Israel's airport security is widely admired but its stringent passenger screening has been criticized by other countries -- and by the Israeli supreme court. On Monday, some Israelis got a glimpse of what it's like on the receiving end of a harsh security inspection when they were forced to undress by personnel at an airport in Turkey.
The incident came days after relations between Israel and Turkey reached an all-time low when Turkey announced a further downgrade of diplomatic ties, including expelling the outgoing Israeli ambassador to Turkey and suspending military and economic dealings. The Turkish moves followed Israel's rejection of a Turkish ultimatum for Israel to apologize for last year's deadly flotilla raid.
After the airport incident, Israeli officials accused Turkey of trying to lead Israel into an open confrontation.
Some saw the episode as retaliation for similar treatment of Turkish citizens by Israeli authorities the evening before. But an Israeli foreign ministry official admitted that Turkish citizens were routinely humiliated at Israel's Ben-Gurion airport.

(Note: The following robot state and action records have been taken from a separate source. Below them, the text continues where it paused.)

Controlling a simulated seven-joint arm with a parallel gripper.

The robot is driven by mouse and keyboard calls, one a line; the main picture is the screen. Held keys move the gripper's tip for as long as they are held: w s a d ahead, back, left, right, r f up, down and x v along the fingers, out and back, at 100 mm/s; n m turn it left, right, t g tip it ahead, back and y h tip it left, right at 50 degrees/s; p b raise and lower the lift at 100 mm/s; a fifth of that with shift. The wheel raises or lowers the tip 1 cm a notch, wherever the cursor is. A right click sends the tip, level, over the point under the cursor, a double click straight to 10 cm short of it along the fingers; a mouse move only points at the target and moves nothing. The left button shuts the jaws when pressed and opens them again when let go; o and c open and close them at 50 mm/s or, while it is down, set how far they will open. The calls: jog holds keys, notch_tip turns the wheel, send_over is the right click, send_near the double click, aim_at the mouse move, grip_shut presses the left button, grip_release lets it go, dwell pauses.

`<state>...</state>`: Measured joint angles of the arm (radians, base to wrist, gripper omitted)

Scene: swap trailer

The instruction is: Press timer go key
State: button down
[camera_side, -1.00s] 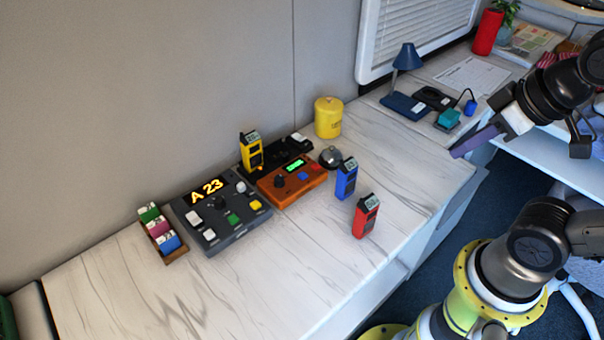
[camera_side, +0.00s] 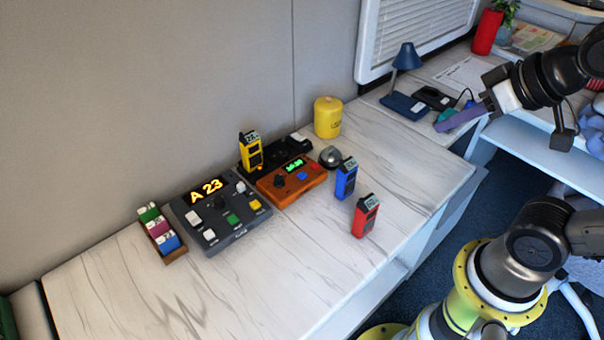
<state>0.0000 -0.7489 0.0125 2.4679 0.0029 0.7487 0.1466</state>
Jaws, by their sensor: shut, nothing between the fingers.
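An orange box (camera_side: 274,190) with a lit green display (camera_side: 295,164) looks like the timer and sits mid-counter. It has a dark knob (camera_side: 280,181), a blue key (camera_side: 302,176) and a small red key (camera_side: 313,168). Key labels are too small to read, so I cannot tell which is go. My gripper (camera_side: 440,127) has purple fingers, is shut and empty, and hangs in the air at the upper right, well apart from the orange box.
A dark console (camera_side: 211,246) reading A 23 stands left of the orange box. A yellow radio (camera_side: 251,151) is behind; a silver bell (camera_side: 330,157), blue radio (camera_side: 346,180) and red radio (camera_side: 365,216) stand right. A yellow canister (camera_side: 328,118) is further back. The front counter is clear.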

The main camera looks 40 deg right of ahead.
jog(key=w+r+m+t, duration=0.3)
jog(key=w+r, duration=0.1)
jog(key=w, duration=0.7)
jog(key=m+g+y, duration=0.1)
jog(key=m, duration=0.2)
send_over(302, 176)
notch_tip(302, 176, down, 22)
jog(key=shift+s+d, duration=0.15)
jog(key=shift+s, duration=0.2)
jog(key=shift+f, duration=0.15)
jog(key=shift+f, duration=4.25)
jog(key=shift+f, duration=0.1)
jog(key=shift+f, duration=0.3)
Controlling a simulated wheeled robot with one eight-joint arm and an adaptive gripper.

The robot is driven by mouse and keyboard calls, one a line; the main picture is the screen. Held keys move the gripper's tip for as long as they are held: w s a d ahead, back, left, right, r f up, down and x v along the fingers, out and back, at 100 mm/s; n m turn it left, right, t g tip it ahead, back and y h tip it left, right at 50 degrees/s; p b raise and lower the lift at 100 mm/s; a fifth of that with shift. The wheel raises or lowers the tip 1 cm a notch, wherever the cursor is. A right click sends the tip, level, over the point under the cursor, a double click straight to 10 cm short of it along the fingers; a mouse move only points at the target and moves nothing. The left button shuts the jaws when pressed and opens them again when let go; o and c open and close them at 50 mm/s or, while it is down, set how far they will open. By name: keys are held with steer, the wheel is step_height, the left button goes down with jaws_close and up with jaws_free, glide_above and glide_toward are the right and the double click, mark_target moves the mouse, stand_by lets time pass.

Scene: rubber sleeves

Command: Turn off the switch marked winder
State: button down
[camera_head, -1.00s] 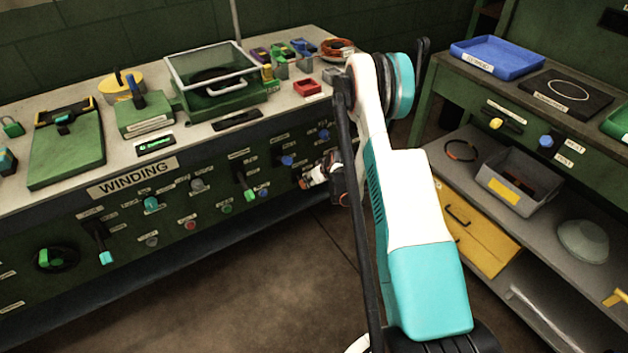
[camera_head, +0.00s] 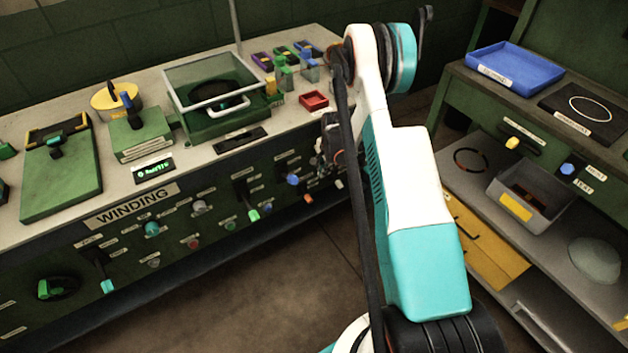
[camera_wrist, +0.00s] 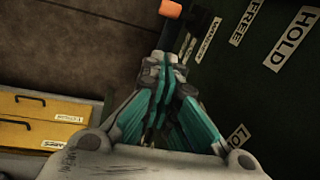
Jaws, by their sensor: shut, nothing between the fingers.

Intelligence Minister Dan Meridor told Israel Radio on Monday that he hoped Turkey and Israel could find a way to fix the damage to their relationship but said that would not be easy. Once a strong strategic ally of Israel, Turkey now seeks closer ties with Egypt, another regional asset threatening to slip away from Israel.
Speaking at the International Conference on Economic Regional Cooperation in Tel Aviv, Bank of Israel Governor Stanley Fischer warned that a disruption of trade with Turkey could prove "expensive" for Israel. Israeli exporters are already expressing concern; Turkey is Israel's sixth-largest export destination.
Some defense analysts speculated that the rift could hinder Turkey's fight against Kurdish militants. Turkey has recently acquired substantial military gear from Israel, including armored vehicles, upgraded tanks and unmanned aerial vehicles. That equipment already has been delivered but the usual post-sale agreements for maintenance and parts are now iffy.